Still others feel there is a special Bach “secret.” From the Bach
Cantatas Website come:
Robert Peters: “What is the
mysterious X which makes Bach’s music so touching that even an agnostic guy
like me feels like a Christian when listening to the St. Matthew Passion?
Yoel L. Arbeitman: “As a Jewish atheist I find Bach’s two passions the most
incredible works of music ever. I still see the plenitude of Judenhass which informs the Johannes Passion. But, for all that,
this music has always overwhelmed me in a way that no other music ever will. I
must believe that Bach was infused with your ‘X.’”

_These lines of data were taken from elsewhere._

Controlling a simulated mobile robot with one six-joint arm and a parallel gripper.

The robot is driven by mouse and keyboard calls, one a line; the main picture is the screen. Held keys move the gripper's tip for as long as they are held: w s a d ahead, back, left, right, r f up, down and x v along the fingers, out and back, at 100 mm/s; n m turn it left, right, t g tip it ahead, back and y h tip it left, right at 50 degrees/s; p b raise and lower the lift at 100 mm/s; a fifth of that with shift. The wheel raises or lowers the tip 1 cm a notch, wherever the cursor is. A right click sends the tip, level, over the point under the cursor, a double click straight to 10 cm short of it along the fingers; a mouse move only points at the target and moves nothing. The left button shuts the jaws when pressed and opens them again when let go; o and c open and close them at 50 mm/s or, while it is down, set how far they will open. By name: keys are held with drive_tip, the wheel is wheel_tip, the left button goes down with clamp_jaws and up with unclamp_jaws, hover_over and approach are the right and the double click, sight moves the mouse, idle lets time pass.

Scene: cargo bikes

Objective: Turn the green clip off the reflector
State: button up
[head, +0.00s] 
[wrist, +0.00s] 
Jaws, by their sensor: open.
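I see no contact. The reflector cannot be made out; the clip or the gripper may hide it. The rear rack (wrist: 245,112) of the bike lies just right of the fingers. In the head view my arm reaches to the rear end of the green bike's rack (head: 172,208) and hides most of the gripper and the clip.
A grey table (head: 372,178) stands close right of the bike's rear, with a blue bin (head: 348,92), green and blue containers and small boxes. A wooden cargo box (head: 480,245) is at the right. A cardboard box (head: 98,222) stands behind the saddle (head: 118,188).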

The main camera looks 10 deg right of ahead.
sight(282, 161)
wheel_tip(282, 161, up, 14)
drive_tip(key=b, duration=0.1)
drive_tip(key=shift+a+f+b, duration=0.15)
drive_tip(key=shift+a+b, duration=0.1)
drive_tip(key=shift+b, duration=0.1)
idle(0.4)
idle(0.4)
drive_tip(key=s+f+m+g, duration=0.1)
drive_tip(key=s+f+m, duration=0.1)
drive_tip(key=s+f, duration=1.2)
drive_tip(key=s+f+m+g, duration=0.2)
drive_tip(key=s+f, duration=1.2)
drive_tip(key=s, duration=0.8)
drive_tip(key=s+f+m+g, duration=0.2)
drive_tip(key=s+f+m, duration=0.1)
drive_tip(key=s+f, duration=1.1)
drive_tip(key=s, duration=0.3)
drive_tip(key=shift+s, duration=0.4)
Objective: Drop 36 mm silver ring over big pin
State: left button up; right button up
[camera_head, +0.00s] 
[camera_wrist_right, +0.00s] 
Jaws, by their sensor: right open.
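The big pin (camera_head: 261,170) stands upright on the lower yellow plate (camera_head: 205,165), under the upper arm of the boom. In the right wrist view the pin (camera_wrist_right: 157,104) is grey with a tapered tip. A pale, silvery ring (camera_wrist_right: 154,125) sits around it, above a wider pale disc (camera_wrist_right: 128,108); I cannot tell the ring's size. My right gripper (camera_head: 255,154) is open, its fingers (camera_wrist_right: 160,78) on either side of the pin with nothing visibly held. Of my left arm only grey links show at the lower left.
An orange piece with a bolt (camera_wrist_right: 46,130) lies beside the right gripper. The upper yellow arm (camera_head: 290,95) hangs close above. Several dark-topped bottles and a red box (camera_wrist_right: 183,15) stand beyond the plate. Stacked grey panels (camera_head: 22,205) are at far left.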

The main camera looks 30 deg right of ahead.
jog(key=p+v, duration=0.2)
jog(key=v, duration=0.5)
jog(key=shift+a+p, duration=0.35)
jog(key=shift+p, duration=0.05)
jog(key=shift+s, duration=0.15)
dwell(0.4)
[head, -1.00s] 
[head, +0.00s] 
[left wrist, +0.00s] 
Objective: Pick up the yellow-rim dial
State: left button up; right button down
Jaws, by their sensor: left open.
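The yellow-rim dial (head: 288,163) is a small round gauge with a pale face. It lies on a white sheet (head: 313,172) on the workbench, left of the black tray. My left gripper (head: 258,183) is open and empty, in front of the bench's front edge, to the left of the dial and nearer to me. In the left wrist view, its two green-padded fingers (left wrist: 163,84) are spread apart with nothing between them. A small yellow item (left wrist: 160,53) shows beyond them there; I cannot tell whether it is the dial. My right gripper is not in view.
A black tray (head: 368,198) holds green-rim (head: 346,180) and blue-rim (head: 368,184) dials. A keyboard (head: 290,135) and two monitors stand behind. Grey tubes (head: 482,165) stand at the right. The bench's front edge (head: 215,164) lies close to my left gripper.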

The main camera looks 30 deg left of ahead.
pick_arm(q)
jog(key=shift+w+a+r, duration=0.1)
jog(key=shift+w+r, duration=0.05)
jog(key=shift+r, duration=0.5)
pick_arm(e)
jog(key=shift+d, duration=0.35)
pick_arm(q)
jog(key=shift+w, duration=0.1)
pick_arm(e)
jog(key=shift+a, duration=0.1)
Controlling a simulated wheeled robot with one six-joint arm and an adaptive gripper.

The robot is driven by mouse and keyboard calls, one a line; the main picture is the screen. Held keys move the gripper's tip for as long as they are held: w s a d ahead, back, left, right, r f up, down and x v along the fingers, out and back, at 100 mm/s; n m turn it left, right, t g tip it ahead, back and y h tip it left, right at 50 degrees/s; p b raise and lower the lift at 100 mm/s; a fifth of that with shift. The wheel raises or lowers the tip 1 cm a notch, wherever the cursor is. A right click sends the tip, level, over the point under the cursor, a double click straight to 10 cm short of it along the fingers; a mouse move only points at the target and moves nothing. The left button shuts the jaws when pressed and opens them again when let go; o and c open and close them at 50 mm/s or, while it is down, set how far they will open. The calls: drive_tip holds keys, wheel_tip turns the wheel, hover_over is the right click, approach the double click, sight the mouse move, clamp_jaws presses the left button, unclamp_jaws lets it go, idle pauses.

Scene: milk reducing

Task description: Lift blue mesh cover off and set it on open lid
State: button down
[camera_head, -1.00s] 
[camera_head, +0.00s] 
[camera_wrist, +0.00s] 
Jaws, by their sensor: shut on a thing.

Glenn Miller: “I saw on TV an interview with Stephen Gould, the paleontologist
who passed away not long ago, and was an atheist I recall, [who] said he
thought the Mass in B Minor was the
greatest piece of music ever written.”
And from two well-known musicians:
Cellist Pablo
Casals:
“For the past
80 years I have started each day in the same manner. It is not a mechanical
routine, but something essential to my daily life. I go to the piano, and I play
two preludes and fugues of Bach. I cannot think of doing otherwise. It is a
sort of benediction on the house. . . .
The music is never the same for me, never. Each day it is
something new, fantastic and unbelievable. That is Bach, like nature, a
miracle.”
Pianist Glenn Gould:
“I think that if I were required to spend the rest of my life on a desert
island, and to listen to or play the music of any one composer during all that
time, that composer would almost certainly be Bach. I really can’t think of any
other music which is so all-encompassing, which moves me so deeply and so
consistently, and which, to use a rather imprecise word, is valuable beyond all
of its skill and brilliance for something
more meaningful than that—its humanity.”
Beautiful... brought tears to my eyes when I read that atheists are moved by the glorious music of The Music Master, Johann Sebastian Bach. Happy 329th!